■ Written problem: Every line of the material below should be repeated exactly.
— Start of Dataset section —
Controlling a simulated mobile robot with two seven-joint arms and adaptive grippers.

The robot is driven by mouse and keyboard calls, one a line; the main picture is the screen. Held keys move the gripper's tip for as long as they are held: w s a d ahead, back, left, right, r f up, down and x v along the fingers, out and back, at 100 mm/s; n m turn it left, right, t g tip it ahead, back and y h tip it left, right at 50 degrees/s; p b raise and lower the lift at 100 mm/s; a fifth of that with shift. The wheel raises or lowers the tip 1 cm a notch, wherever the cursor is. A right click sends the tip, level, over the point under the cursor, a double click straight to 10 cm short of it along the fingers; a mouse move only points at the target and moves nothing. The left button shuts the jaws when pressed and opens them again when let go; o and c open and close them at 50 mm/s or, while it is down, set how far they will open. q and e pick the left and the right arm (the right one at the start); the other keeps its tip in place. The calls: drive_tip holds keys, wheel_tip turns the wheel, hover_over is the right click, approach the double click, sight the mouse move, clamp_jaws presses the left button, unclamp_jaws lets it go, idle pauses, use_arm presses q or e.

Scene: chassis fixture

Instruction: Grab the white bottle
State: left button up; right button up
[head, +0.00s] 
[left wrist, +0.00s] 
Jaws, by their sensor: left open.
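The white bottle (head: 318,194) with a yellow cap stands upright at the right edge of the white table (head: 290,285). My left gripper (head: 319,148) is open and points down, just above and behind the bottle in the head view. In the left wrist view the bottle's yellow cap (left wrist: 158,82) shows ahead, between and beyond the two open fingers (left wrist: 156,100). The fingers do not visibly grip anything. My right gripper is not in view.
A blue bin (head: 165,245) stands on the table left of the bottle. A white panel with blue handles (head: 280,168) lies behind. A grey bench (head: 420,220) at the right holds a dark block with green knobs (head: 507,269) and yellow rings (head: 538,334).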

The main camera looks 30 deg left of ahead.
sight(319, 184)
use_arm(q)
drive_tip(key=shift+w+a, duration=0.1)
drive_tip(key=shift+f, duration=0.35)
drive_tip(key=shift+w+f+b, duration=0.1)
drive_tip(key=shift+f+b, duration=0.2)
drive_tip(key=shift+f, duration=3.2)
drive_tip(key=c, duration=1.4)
— End of Dataset section —
■ Complete response:
Controlling a simulated mobile robot with two seven-joint arms and adaptive grippers.

The robot is driven by mouse and keyboard calls, one a line; the main picture is the screen. Held keys move the gripper's tip for as long as they are held: w s a d ahead, back, left, right, r f up, down and x v along the fingers, out and back, at 100 mm/s; n m turn it left, right, t g tip it ahead, back and y h tip it left, right at 50 degrees/s; p b raise and lower the lift at 100 mm/s; a fifth of that with shift. The wheel raises or lowers the tip 1 cm a notch, wherever the cursor is. A right click sends the tip, level, over the point under the cursor, a double click straight to 10 cm short of it along the fingers; a mouse move only points at the target and moves nothing. The left button shuts the jaws when pressed and opens them again when let go; o and c open and close them at 50 mm/s or, while it is down, set how far they will open. q and e pick the left and the right arm (the right one at the start); the other keeps its tip in place. The calls: drive_tip holds keys, wheel_tip turns the wheel, hover_over is the right click, approach the double click, sight the mouse move, clamp_jaws presses the left button, unclamp_jaws lets it go, idle pauses, use_arm presses q or e.

Scene: chassis fixture

Instruction: Grab the white bottle
State: left button up; right button up
[head, +0.00s] 
[left wrist, +0.00s] 
Jaws, by their sensor: left open.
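The white bottle (head: 318,194) with a yellow cap stands upright at the right edge of the white table (head: 290,285). My left gripper (head: 319,148) is open and points down, just above and behind the bottle in the head view. In the left wrist view the bottle's yellow cap (left wrist: 158,82) shows ahead, between and beyond the two open fingers (left wrist: 156,100). The fingers do not visibly grip anything. My right gripper is not in view.
A blue bin (head: 165,245) stands on the table left of the bottle. A white panel with blue handles (head: 280,168) lies behind. A grey bench (head: 420,220) at the right holds a dark block with green knobs (head: 507,269) and yellow rings (head: 538,334).

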The main camera looks 30 deg left of ahead.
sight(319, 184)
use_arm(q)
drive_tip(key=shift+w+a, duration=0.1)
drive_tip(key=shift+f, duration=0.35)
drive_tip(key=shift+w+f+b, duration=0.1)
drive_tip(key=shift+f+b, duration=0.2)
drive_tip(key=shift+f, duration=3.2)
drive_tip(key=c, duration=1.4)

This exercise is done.